結局、「人はされたようにしかできない」ってことなのですが。

制服とも校則とも縁のない高校時代を過ごしました。

 校則は生徒手帳に書かれていたのですが、「登下校時の履物は靴または下駄とする」など、いつの時代のものかかわらない文章がそのまま残っているという、要するに実質的に機能していない校則でした(現在はさすがに改訂されている模様)。先生から「校則を守れ」と言われた記憶はなく、いろいろなシーンで「自分の頭で考えろ」と迫られたことをよく覚えています。
 制服もありませんでした。そもそも、中学校からかなりゆるい感じでした。制服のスカートだけ着ていれば上は何を着てもよいという、ファッション的にはかなり微妙なものでしたが。式典だけはブレザー着用だけど、それもかなりラフな感じ。ただし”禁止色”(なんか派手な色)が決められていました。あとフードつきの服もダメだったか。でも、着ていたからといって何かを言われることはなくて、ピンクのトレーナーにパーカーを羽織って登校したことがあったのですが、担任がニヤっとするだけでした。(あ、これは私が神経太かっただけか・・・)

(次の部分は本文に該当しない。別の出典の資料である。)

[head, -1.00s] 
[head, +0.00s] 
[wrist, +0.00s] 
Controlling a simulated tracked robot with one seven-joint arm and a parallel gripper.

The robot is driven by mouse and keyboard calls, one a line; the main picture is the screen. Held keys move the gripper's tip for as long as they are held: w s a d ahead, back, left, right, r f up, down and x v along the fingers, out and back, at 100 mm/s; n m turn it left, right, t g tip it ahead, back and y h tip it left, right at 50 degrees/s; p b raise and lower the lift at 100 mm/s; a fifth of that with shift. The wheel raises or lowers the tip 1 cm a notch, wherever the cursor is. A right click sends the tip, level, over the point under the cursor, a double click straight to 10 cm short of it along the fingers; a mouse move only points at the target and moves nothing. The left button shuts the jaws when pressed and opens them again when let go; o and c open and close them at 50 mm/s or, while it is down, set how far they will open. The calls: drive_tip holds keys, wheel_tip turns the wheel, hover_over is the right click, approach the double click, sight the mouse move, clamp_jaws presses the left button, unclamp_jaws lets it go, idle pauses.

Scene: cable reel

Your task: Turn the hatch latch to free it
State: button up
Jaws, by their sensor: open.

 そんな中学・高校が当たり前だと思って過ごしてきてしまったので、基本的に制服はなくてもいいものだと思っているし、校則もなくしてしまえばいいと思っています。制服も校則も思考停止に陥らせるものだと思うから。でも、制服も校則もある生活をしてきた人たちにとっては、なかなかそこからは抜け出せないんだろうなと。人はされたようにしかできない。そんなことを感じるシーンがいくつかあります。

●校則の存在そのものは疑わなくていいのか?

 ちょっと話題になっている「ルールメイキングプロジェクト」。ブラック校則を自分たちで見直そうという活動、とてもいいなと思っています。が、「ルールメイキング」って、結局「ルール」が存在する前提なのか!!と(プロジェクト名称としてはキャッチーでいいと思ってます)。校則そのものの存在を疑うところから始めなくていいのか? おそらく、これから発生するであろう落とし穴は、ルールを作る(決める)と、作った側はそれを守らせたくなる、という点なんじゃないかと思います。そのときになぜそのルールが必要なのかが語れるのか。それなしに守らせていたらブラック校則と同じ。自分の頭で考えること・考えることをやめないことができないと、このループからは抜け出せないはずです。

●「制服の方がラク」は本当に思考停止ではないのか?

 制服は必要か否かの議論で、だいたい出てくる説がいくつかあるのですが、これもツッコミどころがいろいろあります。例えば「制服をなくしたらおしゃれをするようになってお金がかかる」。「制服を着る」が「おしゃれをする」に変わっただけで、「全員が同じことをする」という発想が変わらないままだってことに、気づいてなかったりします。制服がなくなっても全員がおしゃれをするわけじゃない。何を着るかは自分で考えるもの。もうひとつ、「制服がある方が何を着るか迷わなくてラク」もそう。確かにスティーブ・ジョブズはいつも同じものを着ていましたが、あれは自分で選んでます。制服は他人に決められた服。それを「楽」と言っていいのかどうか。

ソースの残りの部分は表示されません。